- Aim
Which lines contain the word "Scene"? Return each of them as written.

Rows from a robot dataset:
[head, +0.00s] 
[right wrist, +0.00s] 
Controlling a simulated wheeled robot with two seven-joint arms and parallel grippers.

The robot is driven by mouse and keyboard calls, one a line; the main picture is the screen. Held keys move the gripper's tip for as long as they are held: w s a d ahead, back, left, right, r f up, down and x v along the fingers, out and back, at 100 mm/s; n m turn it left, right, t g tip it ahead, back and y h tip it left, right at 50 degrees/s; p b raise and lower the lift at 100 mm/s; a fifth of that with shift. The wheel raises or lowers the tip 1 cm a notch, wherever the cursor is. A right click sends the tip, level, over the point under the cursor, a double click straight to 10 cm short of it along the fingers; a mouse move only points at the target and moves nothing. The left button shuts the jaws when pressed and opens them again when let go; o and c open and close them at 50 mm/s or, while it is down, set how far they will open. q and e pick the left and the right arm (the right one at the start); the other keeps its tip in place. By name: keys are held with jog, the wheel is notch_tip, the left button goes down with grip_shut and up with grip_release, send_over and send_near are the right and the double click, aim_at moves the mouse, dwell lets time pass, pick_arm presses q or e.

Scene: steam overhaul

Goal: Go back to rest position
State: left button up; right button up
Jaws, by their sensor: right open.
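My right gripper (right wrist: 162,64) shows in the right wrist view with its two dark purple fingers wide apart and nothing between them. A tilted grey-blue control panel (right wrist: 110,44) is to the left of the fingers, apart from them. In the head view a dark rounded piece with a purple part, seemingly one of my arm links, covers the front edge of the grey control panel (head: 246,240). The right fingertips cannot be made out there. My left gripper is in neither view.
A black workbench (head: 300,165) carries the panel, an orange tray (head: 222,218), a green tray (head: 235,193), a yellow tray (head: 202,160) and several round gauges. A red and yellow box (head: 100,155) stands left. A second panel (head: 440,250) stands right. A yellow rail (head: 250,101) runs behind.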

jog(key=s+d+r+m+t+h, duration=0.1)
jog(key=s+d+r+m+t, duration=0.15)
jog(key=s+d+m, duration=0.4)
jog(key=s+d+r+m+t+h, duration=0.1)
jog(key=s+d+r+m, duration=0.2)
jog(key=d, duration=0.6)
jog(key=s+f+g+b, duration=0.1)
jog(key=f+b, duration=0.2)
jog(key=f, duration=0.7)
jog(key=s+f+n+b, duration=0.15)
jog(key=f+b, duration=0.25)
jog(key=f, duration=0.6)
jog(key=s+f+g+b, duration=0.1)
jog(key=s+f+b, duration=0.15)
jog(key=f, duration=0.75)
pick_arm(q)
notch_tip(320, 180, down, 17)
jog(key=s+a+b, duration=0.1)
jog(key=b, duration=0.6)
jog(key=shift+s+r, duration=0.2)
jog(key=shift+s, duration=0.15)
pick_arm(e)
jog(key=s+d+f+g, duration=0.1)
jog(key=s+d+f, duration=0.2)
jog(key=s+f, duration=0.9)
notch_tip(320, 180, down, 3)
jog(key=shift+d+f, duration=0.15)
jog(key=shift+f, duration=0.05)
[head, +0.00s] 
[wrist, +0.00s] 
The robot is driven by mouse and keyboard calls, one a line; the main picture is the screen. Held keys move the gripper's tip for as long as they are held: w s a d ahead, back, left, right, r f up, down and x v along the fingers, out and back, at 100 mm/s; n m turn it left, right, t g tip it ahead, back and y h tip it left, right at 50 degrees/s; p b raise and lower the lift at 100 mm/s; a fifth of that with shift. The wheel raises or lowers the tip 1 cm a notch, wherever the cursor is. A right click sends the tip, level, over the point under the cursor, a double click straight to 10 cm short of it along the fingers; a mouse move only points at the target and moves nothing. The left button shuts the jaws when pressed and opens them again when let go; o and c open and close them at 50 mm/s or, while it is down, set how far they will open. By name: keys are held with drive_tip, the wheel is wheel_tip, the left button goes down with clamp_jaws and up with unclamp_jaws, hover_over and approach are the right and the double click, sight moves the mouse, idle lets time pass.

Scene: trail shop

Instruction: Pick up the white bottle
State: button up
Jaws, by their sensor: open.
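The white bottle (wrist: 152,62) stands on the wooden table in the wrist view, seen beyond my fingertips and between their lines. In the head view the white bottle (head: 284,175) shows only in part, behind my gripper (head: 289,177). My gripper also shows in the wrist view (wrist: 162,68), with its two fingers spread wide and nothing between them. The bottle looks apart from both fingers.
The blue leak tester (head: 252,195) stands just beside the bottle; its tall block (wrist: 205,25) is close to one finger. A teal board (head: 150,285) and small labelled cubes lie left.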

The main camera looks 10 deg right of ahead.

- Written solution
Scene: steam overhaul
Scene: trail shop

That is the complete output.